Not only did super recognisers continue to perform better when only seeing small parts of a face at a time, but they seemed to spend less time looking at the eyes than other participants in the test.
But according to Dr Dunn, the results don’t mean that super-recognisers are necessarily doing anything differently than the rest of us.
"It seems that super-recognisers are not processing faces in a qualitatively different way from everyone else,” Dr Dunn said. “They are doing similar things to normal people, but they are doing some important things more and this leads to better accuracy.”
The researchers recruited 37 super-recognisers and 68 typical recognisers and sat them before a computer screen. There, they looked at faces through a ‘spotlight’ that captured up to 60 per cent of the face at the largest aperture, down to just 12 per cent at the smallest aperture, using eye tracking technology.
Each person had five seconds to scan an outline of a face, and only the parts of the face that their gaze illuminated was revealed in detail, with the rest blurred beyond recognition. As they looked around the face, new details of the face were revealed, while the preceding area was again obscured. They looked at a total of 12 faces.
In the next phase they were presented with 24 faces – the 12 that they had viewed in the first part of the test, and 12 new faces – and asked to identify the faces they had seen in the face learning phase.

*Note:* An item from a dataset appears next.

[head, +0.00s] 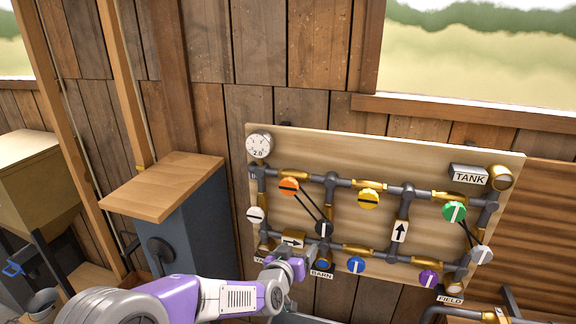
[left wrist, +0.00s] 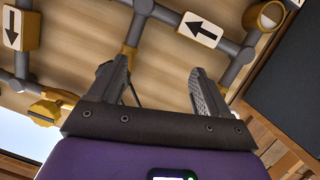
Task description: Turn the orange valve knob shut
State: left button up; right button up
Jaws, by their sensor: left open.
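The orange valve knob (head: 289,187) is on the upper left of the pipe board (head: 345,170), with a dark bar across its face lying nearly level. A thin dark rod runs from it down to a dark knob (head: 323,229) with a white mark. My left gripper (head: 298,264) is at the board's lower left, below the orange knob and apart from it. In the left wrist view its two fingers (left wrist: 160,85) are spread, with only board and pipe seen between them. The orange knob cannot be made out there. My right gripper is not in view.
Other knobs are close by: white (head: 255,214), yellow (head: 368,199), blue (head: 356,264), purple (head: 428,278) and green (head: 454,212). A round gauge (head: 259,144) is at the top left. A wood-topped cabinet (head: 163,187) stands left of the board. Pipes stick out from the board.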

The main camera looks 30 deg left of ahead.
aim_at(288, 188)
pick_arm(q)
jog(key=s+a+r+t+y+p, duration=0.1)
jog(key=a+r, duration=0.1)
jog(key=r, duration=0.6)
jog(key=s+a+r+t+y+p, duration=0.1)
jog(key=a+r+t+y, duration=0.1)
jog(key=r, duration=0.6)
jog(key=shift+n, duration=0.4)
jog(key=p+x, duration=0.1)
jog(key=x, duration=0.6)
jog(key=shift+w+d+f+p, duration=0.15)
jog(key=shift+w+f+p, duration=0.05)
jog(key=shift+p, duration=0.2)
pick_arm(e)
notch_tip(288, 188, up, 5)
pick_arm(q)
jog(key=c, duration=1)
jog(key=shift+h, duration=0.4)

It turned out that the super-recognisers were more accurate than typical recognisers whether the size of the aperture was large or very small. While there didn’t seem to be a pattern in the features that super-recognisers gazed at compared to typical recognisers, there was a difference in the time that they spent looking at the eyes.

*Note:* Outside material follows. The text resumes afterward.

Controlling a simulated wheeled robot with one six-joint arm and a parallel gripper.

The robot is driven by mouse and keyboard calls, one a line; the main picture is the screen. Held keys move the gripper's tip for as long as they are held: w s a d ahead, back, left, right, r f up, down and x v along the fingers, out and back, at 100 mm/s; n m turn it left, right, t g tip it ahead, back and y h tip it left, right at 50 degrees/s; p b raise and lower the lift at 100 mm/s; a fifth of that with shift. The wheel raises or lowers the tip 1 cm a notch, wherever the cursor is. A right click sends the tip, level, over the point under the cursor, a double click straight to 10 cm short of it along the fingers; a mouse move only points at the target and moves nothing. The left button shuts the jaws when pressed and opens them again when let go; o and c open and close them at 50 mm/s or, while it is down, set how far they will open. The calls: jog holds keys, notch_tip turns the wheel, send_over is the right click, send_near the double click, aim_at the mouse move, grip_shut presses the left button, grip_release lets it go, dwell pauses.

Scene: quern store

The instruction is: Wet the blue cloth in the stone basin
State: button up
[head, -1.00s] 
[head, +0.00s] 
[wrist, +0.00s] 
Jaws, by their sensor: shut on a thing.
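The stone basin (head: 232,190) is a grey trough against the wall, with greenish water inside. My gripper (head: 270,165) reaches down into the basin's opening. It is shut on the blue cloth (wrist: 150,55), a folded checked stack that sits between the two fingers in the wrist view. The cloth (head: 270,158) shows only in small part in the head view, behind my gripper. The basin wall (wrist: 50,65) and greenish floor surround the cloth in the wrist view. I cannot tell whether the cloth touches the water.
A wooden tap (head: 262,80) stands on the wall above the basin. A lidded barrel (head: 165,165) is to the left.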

“We found that they actually look at the eyes less. This is despite the fact that a lot of research has been saying that looking at the eyes is such an important part of recognition and that the eyes do contain visual information that can give away a person’s identity.
“So this was a bit of a mystery. One theory we have is that looking away from the eyes creates the opportunity to extract identity information from other features.”
The researchers said their experiment changes the way we think about why some people are better than others at committing a face to memory.
“We think one of the things they're doing uniquely is exploring the face more to find information that is useful for remembering or recognising a person later. So when super-recognisers learn a face, it is more like putting together pieces in a jigsaw puzzle than taking a single snapshot of the whole face.”
So are super-recognisers good at other tasks, like matching patterns, remembering phone numbers, or having photographic memories?
While that wasn’t a subject of this particular study, Dr Dunn said that in another study recently published in Psychonomic Bulletin & Review they found that those who are good at comparing images of people’s faces – like comparing someone’s face to their driver’s licence photo – may also be good at comparing other types of visual patterns.
“We are starting to find evidence from super-recognisers and the public that people who were accurate when matching photographs of faces also tended to be more accurate matching other types of visual patterns, like the fingerprint and firearm samples that are analysed by forensic scientists.
“This leads us to believe that there is a general ability to compare complex visual patterns that is shared across different objects, which means that the same skills that make someone good at matching faces may also help you compare these other patterns as well,” he said.
Looking ahead, Dr Dunn and his fellow researchers are keen to take super-recognising out of the lab and into the real world. They plan to have super-recognisers wear special eye-tracking glasses that record what their eyes are doing as they move about in the world and interact with people.
“We’d like to see whether some of the things we’ve observed in the lab about how super-recognisers learn and remember faces are the same in their day-to-day life.”